Exercise brief: Write the records out again, precisely as they stand.

Robot trajectory data:

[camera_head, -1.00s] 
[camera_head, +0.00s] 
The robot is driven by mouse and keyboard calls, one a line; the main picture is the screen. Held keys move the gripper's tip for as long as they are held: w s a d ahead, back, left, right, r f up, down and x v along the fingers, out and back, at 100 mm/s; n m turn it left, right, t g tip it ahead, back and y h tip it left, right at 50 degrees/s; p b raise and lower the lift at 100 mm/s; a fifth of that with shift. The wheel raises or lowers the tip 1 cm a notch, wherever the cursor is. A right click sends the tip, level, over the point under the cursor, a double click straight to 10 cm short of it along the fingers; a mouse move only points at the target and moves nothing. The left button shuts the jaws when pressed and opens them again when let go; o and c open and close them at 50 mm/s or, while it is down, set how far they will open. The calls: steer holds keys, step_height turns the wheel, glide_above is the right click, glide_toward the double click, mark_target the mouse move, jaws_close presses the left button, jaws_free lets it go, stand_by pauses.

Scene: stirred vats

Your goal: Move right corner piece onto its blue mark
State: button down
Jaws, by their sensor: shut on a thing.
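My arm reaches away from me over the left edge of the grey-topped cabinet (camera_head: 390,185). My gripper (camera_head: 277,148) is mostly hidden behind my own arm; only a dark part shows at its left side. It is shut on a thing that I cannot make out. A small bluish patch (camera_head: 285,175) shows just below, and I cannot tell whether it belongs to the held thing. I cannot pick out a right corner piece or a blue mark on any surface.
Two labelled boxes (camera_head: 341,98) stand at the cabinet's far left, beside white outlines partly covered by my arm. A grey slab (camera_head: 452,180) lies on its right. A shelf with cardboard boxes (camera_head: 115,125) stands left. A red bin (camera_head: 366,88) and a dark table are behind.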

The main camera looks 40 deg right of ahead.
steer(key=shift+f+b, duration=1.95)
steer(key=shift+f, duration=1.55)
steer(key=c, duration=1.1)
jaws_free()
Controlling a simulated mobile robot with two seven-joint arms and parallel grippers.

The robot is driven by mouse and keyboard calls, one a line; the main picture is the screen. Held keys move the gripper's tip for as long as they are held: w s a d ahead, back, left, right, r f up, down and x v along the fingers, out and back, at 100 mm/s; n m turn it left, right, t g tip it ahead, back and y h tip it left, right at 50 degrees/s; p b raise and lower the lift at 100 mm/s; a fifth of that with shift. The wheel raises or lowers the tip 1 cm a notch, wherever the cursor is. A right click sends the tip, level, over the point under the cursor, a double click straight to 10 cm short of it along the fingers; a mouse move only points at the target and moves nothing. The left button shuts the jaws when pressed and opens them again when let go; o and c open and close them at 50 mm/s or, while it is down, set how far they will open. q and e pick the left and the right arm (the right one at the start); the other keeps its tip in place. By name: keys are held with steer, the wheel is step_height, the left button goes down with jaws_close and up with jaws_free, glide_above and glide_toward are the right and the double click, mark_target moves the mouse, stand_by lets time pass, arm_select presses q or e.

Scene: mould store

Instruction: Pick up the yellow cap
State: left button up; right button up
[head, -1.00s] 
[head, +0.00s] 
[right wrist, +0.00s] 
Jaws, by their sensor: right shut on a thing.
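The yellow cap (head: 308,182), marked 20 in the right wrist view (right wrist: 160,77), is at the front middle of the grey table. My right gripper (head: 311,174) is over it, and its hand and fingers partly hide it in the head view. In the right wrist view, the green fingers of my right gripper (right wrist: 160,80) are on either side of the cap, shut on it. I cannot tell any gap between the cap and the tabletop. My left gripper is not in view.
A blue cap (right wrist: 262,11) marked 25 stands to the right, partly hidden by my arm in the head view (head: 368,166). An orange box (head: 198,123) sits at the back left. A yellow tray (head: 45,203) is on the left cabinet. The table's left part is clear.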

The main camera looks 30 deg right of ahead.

Answer below:
[camera_head, -1.00s] 
[camera_head, +0.00s] 
The robot is driven by mouse and keyboard calls, one a line; the main picture is the screen. Held keys move the gripper's tip for as long as they are held: w s a d ahead, back, left, right, r f up, down and x v along the fingers, out and back, at 100 mm/s; n m turn it left, right, t g tip it ahead, back and y h tip it left, right at 50 degrees/s; p b raise and lower the lift at 100 mm/s; a fifth of that with shift. The wheel raises or lowers the tip 1 cm a notch, wherever the cursor is. A right click sends the tip, level, over the point under the cursor, a double click straight to 10 cm short of it along the fingers; a mouse move only points at the target and moves nothing. The left button shuts the jaws when pressed and opens them again when let go; o and c open and close them at 50 mm/s or, while it is down, set how far they will open. The calls: steer holds keys, step_height turns the wheel, glide_above is the right click, glide_toward the double click, mark_target the mouse move, jaws_close presses the left button, jaws_free lets it go, stand_by pauses.

Scene: stirred vats

Your goal: Move right corner piece onto its blue mark
State: button down
Jaws, by their sensor: shut on a thing.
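My arm reaches away from me over the left edge of the grey-topped cabinet (camera_head: 390,185). My gripper (camera_head: 277,148) is mostly hidden behind my own arm; only a dark part shows at its left side. It is shut on a thing that I cannot make out. A small bluish patch (camera_head: 285,175) shows just below, and I cannot tell whether it belongs to the held thing. I cannot pick out a right corner piece or a blue mark on any surface.
Two labelled boxes (camera_head: 341,98) stand at the cabinet's far left, beside white outlines partly covered by my arm. A grey slab (camera_head: 452,180) lies on its right. A shelf with cardboard boxes (camera_head: 115,125) stands left. A red bin (camera_head: 366,88) and a dark table are behind.

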The main camera looks 40 deg right of ahead.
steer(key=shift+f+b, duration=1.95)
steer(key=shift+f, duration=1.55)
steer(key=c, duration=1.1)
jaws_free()
Controlling a simulated mobile robot with two seven-joint arms and parallel grippers.

The robot is driven by mouse and keyboard calls, one a line; the main picture is the screen. Held keys move the gripper's tip for as long as they are held: w s a d ahead, back, left, right, r f up, down and x v along the fingers, out and back, at 100 mm/s; n m turn it left, right, t g tip it ahead, back and y h tip it left, right at 50 degrees/s; p b raise and lower the lift at 100 mm/s; a fifth of that with shift. The wheel raises or lowers the tip 1 cm a notch, wherever the cursor is. A right click sends the tip, level, over the point under the cursor, a double click straight to 10 cm short of it along the fingers; a mouse move only points at the target and moves nothing. The left button shuts the jaws when pressed and opens them again when let go; o and c open and close them at 50 mm/s or, while it is down, set how far they will open. q and e pick the left and the right arm (the right one at the start); the other keeps its tip in place. By name: keys are held with steer, the wheel is step_height, the left button goes down with jaws_close and up with jaws_free, glide_above and glide_toward are the right and the double click, mark_target moves the mouse, stand_by lets time pass, arm_select presses q or e.

Scene: mould store

Instruction: Pick up the yellow cap
State: left button up; right button up
[head, -1.00s] 
[head, +0.00s] 
[right wrist, +0.00s] 
Jaws, by their sensor: right shut on a thing.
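The yellow cap (head: 308,182), marked 20 in the right wrist view (right wrist: 160,77), is at the front middle of the grey table. My right gripper (head: 311,174) is over it, and its hand and fingers partly hide it in the head view. In the right wrist view, the green fingers of my right gripper (right wrist: 160,80) are on either side of the cap, shut on it. I cannot tell any gap between the cap and the tabletop. My left gripper is not in view.
A blue cap (right wrist: 262,11) marked 25 stands to the right, partly hidden by my arm in the head view (head: 368,166). An orange box (head: 198,123) sits at the back left. A yellow tray (head: 45,203) is on the left cabinet. The table's left part is clear.

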The main camera looks 30 deg right of ahead.

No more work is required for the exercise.